Durante esta temporada proliferan las manifestaciones de cariz político. Pancartas, banderas, himnos y gritos, recorridos por trayectos escogidos, multitud que augura un triunfo, ausencia total de cálculo de abatimiento o posibilidad de error. Tales celebraciones suponen, es su reverso el deseo de derrota del partido al que no se pertenece.

 

Cuando era estudiante de primaria y secundaria, se nos adoctrinaba dogmatizando que la posible existencia de partidos, suponía inicialmente la conjetura de la fragmentación del territorio patrio, desgracia que no debía ocurrir de ninguna manera. Era preciso que se estableciera un régimen único, se nos enseñaba. Maligno quimérico proyecto. Ahora bien, no hay que olvidar que hubo épocas en que la dirección de la cosa pública, se encomendó a los sabios, otra a un senado de privilegiados, más tarde a monarcas que habían heredado el poder, luego se perfeccionó el sistema con la exigencia de que tal empleo se sometiera a una constitución.
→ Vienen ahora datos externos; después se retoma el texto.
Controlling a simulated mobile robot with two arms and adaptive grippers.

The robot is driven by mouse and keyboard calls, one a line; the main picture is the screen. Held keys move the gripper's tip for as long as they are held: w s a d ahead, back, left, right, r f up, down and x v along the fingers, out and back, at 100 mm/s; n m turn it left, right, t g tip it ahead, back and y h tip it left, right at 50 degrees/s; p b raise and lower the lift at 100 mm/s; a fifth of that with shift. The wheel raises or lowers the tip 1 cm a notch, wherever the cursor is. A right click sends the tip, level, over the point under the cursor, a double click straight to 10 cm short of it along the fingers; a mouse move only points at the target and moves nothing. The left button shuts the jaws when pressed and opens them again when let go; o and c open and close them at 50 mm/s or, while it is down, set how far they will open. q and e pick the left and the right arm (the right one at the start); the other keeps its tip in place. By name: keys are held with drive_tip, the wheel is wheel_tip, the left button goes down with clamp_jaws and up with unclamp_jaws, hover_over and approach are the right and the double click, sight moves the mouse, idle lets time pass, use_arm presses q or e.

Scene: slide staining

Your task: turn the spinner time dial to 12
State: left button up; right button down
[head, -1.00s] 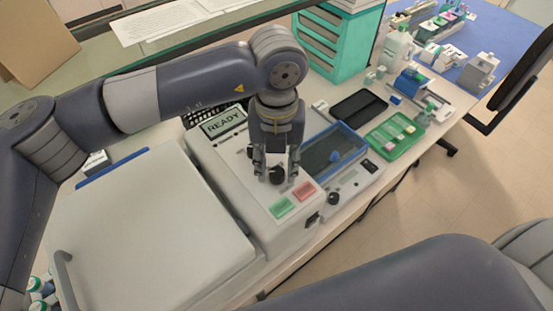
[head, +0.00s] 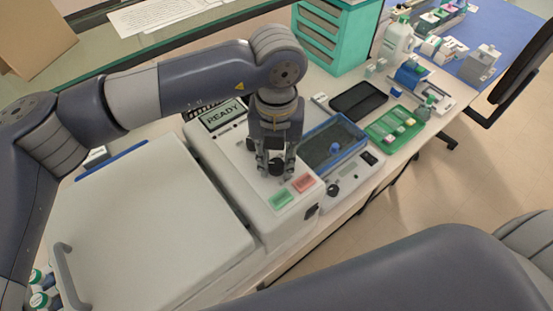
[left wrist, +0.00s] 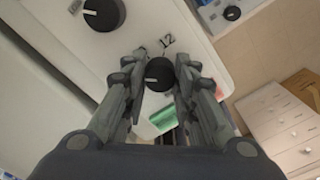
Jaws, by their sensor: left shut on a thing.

Ahora al supremo valor se le llama democracia ¿qué vendrá después?

 

Todo mitin supone promesas a unos y condenas de los que han escogido otro partido. El entusiasmo, el aplauso a un líder, supone desacreditar a otros. No es un entusiasmo limpio del todo, está viciado. No quiero añadir otros ejemplos para no alargarme.

 

Esta semana se ha dedicado un día a condenar la violencia de género. No es un mal que me resulte desconocido. Desde hace años, en el confesonario o en momentos de sinceridad ministerial, me he enterado de algunos casos. Lo extraño del caso es que la víctima se sentía culpable, hoy sé que casi siempre ocurre paradójicamente lo mismo. Pero no me he limitado nunca a condenar tal proceder. Lo he condenado sí, pero he añadido muchas más cosas.

 

Un matrimonio en el que simplemente la violencia esté ausente, no es un matrimonio necesariamente feliz. He lamentado estos días que las voces de la Iglesia no se pronunciasen proclamando que el matrimonio es un estado natural de amor, de proyectos compartidos, de fecundidad, de felicidad, sin ignorar dificultades que comporta. Que además, si se vive en el seno de la Iglesia, recibiendo su peculiar Gracia, es un estado de santidad. Mayor que mayor, felicidad.

 

La ilusión de formar una familia cristiana no es una ilusión viciada, es una ilusión de ensueño, de Esperanza.

 

No he participado nunca en mi vida en ninguna manifestación, pero si un día, la clerecía, obispos, presbíteros y diáconos, junto con los religiosos, ellos y ellas, salieran con uniformes y pancartas, proclamando estas riquezas que Dios ofrece, me incorporaría sin dudarlo.

 

Consideran algunos que vivo mi vocación sacerdotal con tal ilusión, que supone inmadurez personal. Tal vez tengan razón. Sueño a veces que, pese a mi vejez, vivo apegado a la juventud de un Dios eternamente joven, algo se me debe contagiar. Me atrevo a imaginar que consigo un poco de lo que aconsejaba Jesús: si no cambiáis y os hacéis como los niños, no entraréis en el Reino de los Cielos. (Mt 18,3) ¡ojala! Que se atreva a aplicarme a mí: Dejad que los niños vengan a mí, y no se lo impidáis, porque de los que son como éstos es el Reino de los Cielos. (Mt 19,14)

 

No, no, no puedo aplicármelo, es orgullo, pero ya lo he dicho. Es puro ensueño.